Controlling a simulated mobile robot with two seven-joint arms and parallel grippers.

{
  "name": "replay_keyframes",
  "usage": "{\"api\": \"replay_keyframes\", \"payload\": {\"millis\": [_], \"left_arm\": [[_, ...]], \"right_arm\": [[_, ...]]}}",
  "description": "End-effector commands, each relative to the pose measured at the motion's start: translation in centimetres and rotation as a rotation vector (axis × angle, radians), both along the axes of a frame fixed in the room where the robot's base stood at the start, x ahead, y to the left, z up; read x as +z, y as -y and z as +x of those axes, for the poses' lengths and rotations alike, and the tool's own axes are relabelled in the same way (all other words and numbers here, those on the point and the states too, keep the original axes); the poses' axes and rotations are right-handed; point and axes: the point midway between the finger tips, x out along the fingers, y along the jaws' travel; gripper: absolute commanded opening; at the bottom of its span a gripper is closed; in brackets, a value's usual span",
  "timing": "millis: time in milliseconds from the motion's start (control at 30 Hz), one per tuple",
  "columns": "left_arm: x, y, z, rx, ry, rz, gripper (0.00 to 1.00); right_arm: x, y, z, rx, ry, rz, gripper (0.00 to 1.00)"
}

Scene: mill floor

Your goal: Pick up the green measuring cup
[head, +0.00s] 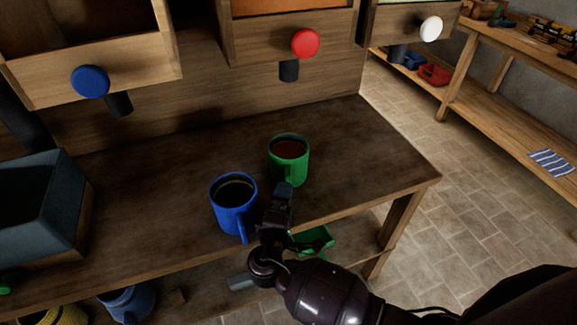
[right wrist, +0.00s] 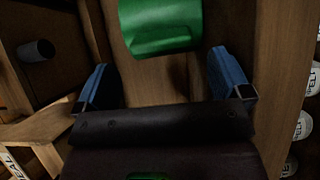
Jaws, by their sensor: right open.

• • •

WORK REQUIRED: Pull out every line containing "robot".

THE ANSWER:
Controlling a simulated mobile robot with two seven-joint arms and parallel grippers.
  "description": "End-effector commands, each relative to the pose measured at the motion's start: translation in centimetres and rotation as a rotation vector (axis × angle, radians), both along the axes of a frame fixed in the room where the robot's base stood at the start, x ahead, y to the left, z up; read x as +z, y as -y and z as +x of those axes, for the poses' lengths and rotations alike, and the tool's own axes are relabelled in the same way (all other words and numbers here, those on the point and the states too, keep the original axes); the poses' axes and rotations are right-handed; point and axes: the point midway between the finger tips, x out along the fingers, y along the jaws' travel; gripper: absolute commanded opening; at the bottom of its span a gripper is closed; in brackets, a value's usual span",

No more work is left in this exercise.